An introductory text explains how the USA gradually became strategically isolated when several nations withdrew their membership in NATO. At the same time, the Warsaw Pact are aggressively expanding their sphere of influence. In addition, the Ukrainian wheat harvest fails and a communist coup occurs in Mexico.

On a September morning in the small town of Calumet, Colorado, a local high school teacher pauses mid sentence when he sees paratroopers landing in a nearby field. These are Russian paratroopers, who promptly open fire when he confronts them. Pandemonium follows as students flee amid heavy gunfire. In downtown Calumet, Cuban and Soviet troops are trying to impose order after a hasty occupation. Shortly thereafter, Colonel Bella (a Cuban officer) instructs the KGB to go to the local sporting goods store and obtain ATF Form 4473, which names citizens who own firearms.

Jed Eckert, his brother Matt, and their friends Robert, Danny, Daryl, and Aardvark flee into the wilderness after hastily equipping themselves at Robert's father's sporting goods store. While on the way to the mountains, they run into a Russian blockade, but are saved by a US Army Iroquois helicopter. After several weeks in the forest, they return to town and Jed and Matt learn that their father has been captured and is being held in a reeducation camp. They visit the site and speak to him through the fence; Mr. Eckert orders his sons to abandon him, but to "avenge" him. They then visit the Masons and learn that they are behind enemy lines in "Occupied America" (as opposed to Free America, the unoccupied zone) and that Robert's father has been executed because the guns from his store - the ones he gave to the boys - were found to be missing by the occupation authorities. The couple also charge the boys with taking care of their two granddaughters, Toni and Erica. After killing some Soviet soldiers in the woods, the youths begin an armed resistance against the occupation forces—calling themselves "Wolverines" after their high school mascot. Initially the occupation forces try reprisal tactics, executing groups of civilians following every Wolverine attack, in hopes of intimidating the local population and compelling the Wolverines to surrender or desist from further attacks. During one of these executions the Eckert brothers' father is killed.[2] Daryl's father, Calumet's mayor, a collaborator, tries to appease the occupation authorities.
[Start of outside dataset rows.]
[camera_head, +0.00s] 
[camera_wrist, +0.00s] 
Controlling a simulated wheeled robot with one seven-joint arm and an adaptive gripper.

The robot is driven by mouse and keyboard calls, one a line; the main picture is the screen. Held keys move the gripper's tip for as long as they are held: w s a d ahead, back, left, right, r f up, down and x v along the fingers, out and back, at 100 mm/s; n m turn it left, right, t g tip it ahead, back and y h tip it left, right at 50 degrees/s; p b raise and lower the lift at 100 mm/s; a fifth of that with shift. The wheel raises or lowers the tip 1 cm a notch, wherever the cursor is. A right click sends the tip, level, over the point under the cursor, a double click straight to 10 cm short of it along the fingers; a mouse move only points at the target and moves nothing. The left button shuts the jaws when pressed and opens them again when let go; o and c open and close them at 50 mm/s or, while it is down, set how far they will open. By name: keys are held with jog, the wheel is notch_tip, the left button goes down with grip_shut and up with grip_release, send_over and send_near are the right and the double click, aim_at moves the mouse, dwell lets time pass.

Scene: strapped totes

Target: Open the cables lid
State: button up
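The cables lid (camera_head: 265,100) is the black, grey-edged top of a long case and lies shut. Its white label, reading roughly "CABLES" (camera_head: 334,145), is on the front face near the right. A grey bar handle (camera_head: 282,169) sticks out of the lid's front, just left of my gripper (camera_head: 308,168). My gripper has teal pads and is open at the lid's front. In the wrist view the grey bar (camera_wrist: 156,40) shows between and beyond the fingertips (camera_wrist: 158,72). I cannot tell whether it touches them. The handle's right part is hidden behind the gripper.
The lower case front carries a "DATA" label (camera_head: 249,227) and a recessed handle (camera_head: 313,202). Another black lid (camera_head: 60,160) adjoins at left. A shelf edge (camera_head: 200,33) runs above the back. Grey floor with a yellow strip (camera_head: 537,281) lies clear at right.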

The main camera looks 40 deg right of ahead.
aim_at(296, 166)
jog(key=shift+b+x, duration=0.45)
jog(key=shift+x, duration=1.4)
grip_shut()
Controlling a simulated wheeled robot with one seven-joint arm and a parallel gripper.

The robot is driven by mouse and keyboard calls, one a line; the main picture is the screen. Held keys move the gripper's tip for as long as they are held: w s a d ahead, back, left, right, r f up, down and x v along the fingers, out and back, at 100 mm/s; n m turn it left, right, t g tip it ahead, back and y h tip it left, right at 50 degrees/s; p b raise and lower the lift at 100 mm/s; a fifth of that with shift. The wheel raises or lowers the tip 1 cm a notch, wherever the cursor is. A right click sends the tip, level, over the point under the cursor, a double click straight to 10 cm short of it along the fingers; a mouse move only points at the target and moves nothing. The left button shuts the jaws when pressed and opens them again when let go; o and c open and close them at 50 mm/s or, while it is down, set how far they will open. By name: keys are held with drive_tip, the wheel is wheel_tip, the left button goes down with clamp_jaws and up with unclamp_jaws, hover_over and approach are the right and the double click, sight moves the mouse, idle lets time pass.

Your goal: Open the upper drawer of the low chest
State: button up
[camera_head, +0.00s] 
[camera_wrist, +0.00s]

The teenagers find a downed United States Air Force pilot, Lt.-Col. Andrew Tanner, and learn about the current state of the war: several cities such as Washington, D.C., Kansas City, Missouri, and Omaha, Nebraska have been obliterated, America's Strategic Air Command has been crippled in a surprise attack by Cuban saboteurs, and the paratroopers the youths have encountered were dropped from fake commercial airliners to seize key positions in preparation for subsequent massive assaults via Mexico and Alaska. Half of America has been taken over, but American counterattacks have halted Soviet progress and the lines have stabilized. Concerned about nuclear fallout, both sides refrain from using nuclear weapons.

The colonel then assists the Wolverines in organizing raids against the Soviets. Soon after, in a visit to the front line Tanner and Aardvark are killed in a battle between Soviet T-72s and US M1 Abrams tanks. As a result of the escalating attacks, Soviet commanders now view the Wolverines as a serious threat. Using threats of torture, KGB officers force Daryl to swallow a tracking device, then release him to rejoin the guerrillas. Spetsnaz are sent into the mountains following these signals, but are ambushed and killed by the Wolverines. The group discovers that their pursuers are carrying portable radio triangulation equipment and trace the source of the signal to their friend. Daryl confesses and pleads for mercy but is executed by Robert.

The Wolverines' morale erodes as the war of attrition takes its toll. The remaining members are ambushed by three Mil Mi-24 helicopter gunships after being baited by a truck dropping supplies on the road, and Robert and Toni are killed, leaving the group reduced to four.

Determined to save at least some of their number, Jed and Matt attack the Soviet headquarters in Calumet to distract the troops while Danny and Erica escape to liberated territory. The plan works, as Danny and Erica escape, while Jed and Matt are wounded. Though Colonel Bella encounters the brothers, he cannot bring himself to kill them and lets them go. Still, it is implied that the brothers die in the park where the two spent time as kids.

The film's epilogue is narrated by Erica and suggests that the United States repelled the invasion some time later. A plaque is displayed with "Partisan Rock" in the background, which has been a recurring motif throughout the film as each dead comrade's name has been inscribed upon it. The plaque reads:

...In the early days of World War III, guerrillas - mostly children - placed the names of their lost upon this rock. They fought here alone and gave up their lives, so that this nation shall not perish from the earth.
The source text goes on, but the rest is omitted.